(Task input)
.....

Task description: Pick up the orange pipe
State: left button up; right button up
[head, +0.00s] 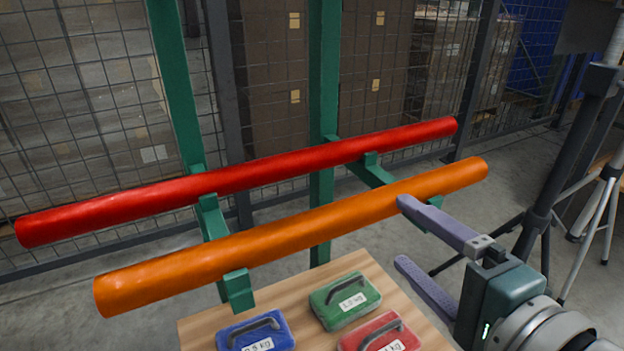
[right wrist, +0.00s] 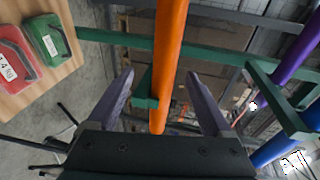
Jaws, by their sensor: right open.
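The orange pipe (head: 300,228) lies slanted across the lower green arms of the rack, its right end higher in the head view. My right gripper (head: 402,231) is open and empty near the pipe's right part, with its upper fingertip overlapping the pipe's lower edge in the picture. In the right wrist view the orange pipe (right wrist: 170,40) runs lengthwise between the two open fingers (right wrist: 159,75). I cannot tell whether a finger touches it. My left gripper is not in view.
A red pipe (head: 260,174) rests on rack arms behind the orange one. Blue (head: 240,335), green (head: 335,308) and red weight cases stand on a wooden table (head: 290,292) below. Purple (right wrist: 298,45) and blue pipes show in the right wrist view. A tripod stands at right.

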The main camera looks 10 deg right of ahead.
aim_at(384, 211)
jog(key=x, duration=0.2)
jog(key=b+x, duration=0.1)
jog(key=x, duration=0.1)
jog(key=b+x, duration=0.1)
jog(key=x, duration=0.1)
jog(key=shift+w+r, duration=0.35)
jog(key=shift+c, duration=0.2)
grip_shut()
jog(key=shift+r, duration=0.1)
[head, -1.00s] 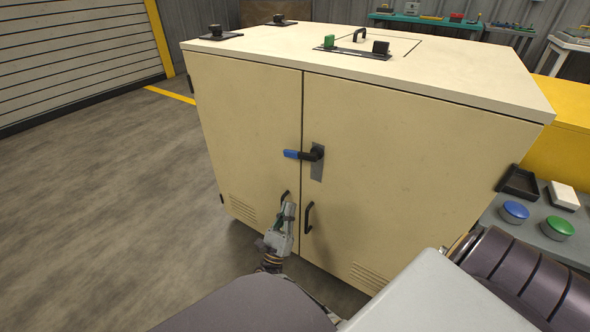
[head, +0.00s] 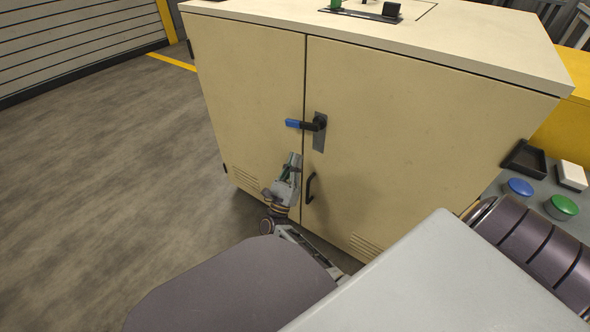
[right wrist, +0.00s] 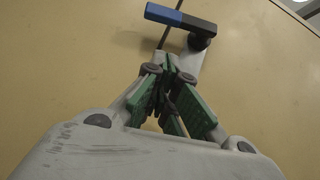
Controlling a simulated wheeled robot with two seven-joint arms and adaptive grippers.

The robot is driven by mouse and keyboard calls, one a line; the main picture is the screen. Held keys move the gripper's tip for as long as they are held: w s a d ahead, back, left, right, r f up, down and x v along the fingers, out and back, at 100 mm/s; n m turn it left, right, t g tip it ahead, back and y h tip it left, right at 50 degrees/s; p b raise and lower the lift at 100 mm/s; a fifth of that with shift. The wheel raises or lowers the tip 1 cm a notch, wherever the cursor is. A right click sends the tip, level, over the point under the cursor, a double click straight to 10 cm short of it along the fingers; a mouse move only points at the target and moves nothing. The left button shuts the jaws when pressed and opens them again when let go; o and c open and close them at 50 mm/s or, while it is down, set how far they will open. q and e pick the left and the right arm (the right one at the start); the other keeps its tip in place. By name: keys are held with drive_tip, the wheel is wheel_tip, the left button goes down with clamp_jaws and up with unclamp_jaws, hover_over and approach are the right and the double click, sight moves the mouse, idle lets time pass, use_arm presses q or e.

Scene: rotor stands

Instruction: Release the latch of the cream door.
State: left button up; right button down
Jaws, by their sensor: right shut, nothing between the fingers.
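The cream door (head: 420,130) is the right-hand door of a cream cabinet. Its latch handle (head: 305,125) is a lever with a blue grip and black hub on a grey plate, pointing left across the door seam, roughly horizontal. It also shows in the right wrist view (right wrist: 180,18), ahead of the fingers. My right gripper (head: 294,158) is below the handle, close to the door seam and apart from the handle. Its green-padded fingers (right wrist: 170,75) are shut and empty. My left gripper is not in view.
A black pull handle (head: 310,187) is on the right door, right of my gripper. At right, a grey panel carries a blue button (head: 519,187), a green button (head: 562,206) and a black tray (head: 525,158). The floor at left is clear.

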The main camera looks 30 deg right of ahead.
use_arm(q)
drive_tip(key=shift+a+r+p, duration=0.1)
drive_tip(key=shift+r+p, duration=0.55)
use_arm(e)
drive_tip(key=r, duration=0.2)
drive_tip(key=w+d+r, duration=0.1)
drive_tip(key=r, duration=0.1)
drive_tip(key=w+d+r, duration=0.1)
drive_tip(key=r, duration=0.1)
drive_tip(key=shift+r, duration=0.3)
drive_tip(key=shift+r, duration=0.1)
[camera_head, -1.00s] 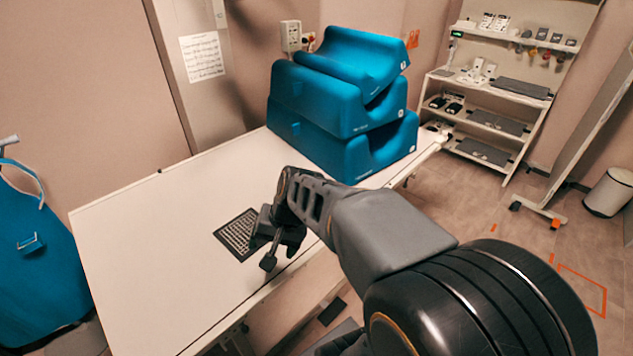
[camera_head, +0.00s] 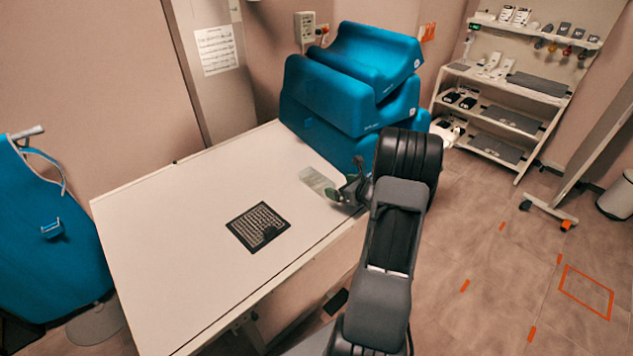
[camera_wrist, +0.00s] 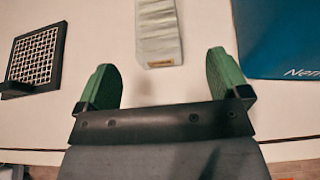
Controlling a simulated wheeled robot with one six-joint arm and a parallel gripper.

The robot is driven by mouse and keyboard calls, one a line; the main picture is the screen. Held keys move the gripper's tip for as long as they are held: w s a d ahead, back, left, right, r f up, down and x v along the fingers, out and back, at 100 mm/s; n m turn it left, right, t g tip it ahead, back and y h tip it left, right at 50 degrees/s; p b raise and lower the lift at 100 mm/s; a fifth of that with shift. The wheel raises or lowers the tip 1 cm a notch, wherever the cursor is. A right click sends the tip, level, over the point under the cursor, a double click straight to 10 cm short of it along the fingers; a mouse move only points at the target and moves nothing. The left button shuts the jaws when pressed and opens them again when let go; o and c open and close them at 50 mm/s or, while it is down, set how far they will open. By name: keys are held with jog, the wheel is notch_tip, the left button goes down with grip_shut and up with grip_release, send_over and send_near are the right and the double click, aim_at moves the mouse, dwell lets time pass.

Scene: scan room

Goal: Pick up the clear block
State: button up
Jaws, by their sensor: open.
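The clear block (camera_head: 319,182) is a pale, see-through slab lying on the white table near the blue cushions. In the wrist view the clear block (camera_wrist: 158,33) lies ahead of the fingers, roughly midway between their lines, with a small tan strip at its near end. My gripper (camera_head: 343,193) is over the table's right edge, close to the block. In the wrist view my gripper (camera_wrist: 160,75) has its two green fingers wide apart with nothing between them. The block's far end is cut off there.
A black grid plate (camera_head: 258,227) lies left of the block on the white table (camera_head: 170,250). Stacked blue cushions (camera_head: 345,90) stand right behind the block; one shows at the right in the wrist view (camera_wrist: 285,40). The table's left part is clear.

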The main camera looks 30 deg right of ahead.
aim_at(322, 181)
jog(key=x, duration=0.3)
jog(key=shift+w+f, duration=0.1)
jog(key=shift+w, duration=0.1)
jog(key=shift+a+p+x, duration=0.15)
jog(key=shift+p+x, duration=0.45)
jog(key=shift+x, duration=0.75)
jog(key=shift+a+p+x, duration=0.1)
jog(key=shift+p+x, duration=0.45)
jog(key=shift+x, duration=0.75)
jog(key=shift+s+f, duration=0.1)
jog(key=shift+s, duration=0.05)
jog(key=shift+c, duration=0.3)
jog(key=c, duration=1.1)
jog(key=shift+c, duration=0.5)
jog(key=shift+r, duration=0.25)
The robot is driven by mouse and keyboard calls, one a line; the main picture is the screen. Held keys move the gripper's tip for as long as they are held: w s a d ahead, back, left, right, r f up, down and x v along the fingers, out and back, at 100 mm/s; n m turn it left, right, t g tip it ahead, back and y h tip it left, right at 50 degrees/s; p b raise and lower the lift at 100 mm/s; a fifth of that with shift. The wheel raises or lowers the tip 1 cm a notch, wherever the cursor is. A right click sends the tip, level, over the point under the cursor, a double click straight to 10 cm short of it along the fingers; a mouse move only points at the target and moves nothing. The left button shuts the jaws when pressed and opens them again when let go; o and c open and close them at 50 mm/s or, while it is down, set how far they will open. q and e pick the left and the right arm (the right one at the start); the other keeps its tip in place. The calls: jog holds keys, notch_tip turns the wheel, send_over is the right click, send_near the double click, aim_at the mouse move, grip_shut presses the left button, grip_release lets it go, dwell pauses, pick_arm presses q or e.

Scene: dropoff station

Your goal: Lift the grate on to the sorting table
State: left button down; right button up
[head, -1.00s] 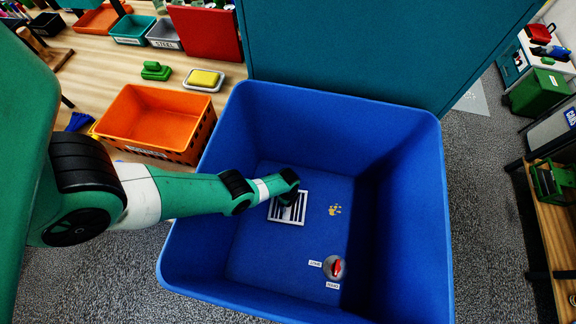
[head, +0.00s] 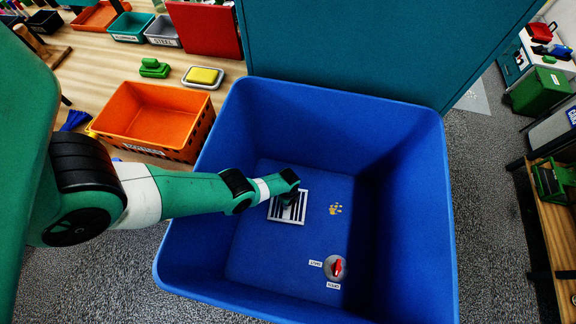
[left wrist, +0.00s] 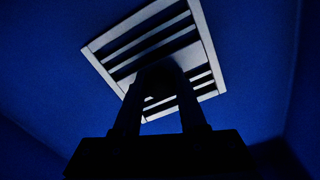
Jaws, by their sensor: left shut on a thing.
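The grate (head: 288,218) is a small white slatted square at the bottom of the deep blue bin (head: 228,270). My left arm reaches over the bin's left wall, and my left gripper (head: 290,195) is down at the grate. In the left wrist view the grate (left wrist: 105,45) lies beyond the fingers of my left gripper (left wrist: 158,80), which are shut on one of its middle bars. The fingers hide part of the slats. I cannot tell whether the grate is clear of the bin floor. The wooden sorting table (head: 215,98) is at the upper left. My right gripper is not in view.
An orange crate (head: 150,150) stands at the table's near edge, beside the bin. A yellow sponge in a dish (head: 202,77) and a green brush (head: 153,68) lie behind it. A red knob (head: 337,267) and a paw mark are on the bin floor. A teal panel (head: 380,45) rises behind the bin.

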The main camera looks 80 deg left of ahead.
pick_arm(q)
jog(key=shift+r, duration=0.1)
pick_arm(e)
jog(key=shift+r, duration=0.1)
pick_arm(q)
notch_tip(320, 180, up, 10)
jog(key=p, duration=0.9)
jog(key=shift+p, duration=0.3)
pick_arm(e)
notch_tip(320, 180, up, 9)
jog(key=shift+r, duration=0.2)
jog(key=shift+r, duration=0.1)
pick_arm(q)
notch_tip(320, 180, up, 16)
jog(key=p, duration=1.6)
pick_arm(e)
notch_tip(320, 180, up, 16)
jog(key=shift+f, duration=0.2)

.....

(Instruction) Print, exactly as written, the lines above from the first one to the one containing "Controlling a simulated wheeled robot with two". Leave out pictures.

(Output of the task)
Task description: Pick up the orange pipe
State: left button up; right button up
[head, +0.00s] 
[right wrist, +0.00s] 
Jaws, by their sensor: right open.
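The orange pipe (head: 300,228) lies slanted across the lower green arms of the rack, its right end higher in the head view. My right gripper (head: 402,231) is open and empty near the pipe's right part, with its upper fingertip overlapping the pipe's lower edge in the picture. In the right wrist view the orange pipe (right wrist: 170,40) runs lengthwise between the two open fingers (right wrist: 159,75). I cannot tell whether a finger touches it. My left gripper is not in view.
A red pipe (head: 260,174) rests on rack arms behind the orange one. Blue (head: 240,335), green (head: 335,308) and red weight cases stand on a wooden table (head: 290,292) below. Purple (right wrist: 298,45) and blue pipes show in the right wrist view. A tripod stands at right.

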The main camera looks 10 deg right of ahead.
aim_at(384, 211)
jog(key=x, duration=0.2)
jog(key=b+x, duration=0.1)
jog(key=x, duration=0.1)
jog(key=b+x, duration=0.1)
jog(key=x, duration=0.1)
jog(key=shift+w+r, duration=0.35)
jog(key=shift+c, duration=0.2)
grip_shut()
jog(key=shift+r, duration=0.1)
[head, -1.00s] 
[head, +0.00s] 
[right wrist, +0.00s] 
Controlling a simulated wheeled robot with two seven-joint arms and adaptive grippers.

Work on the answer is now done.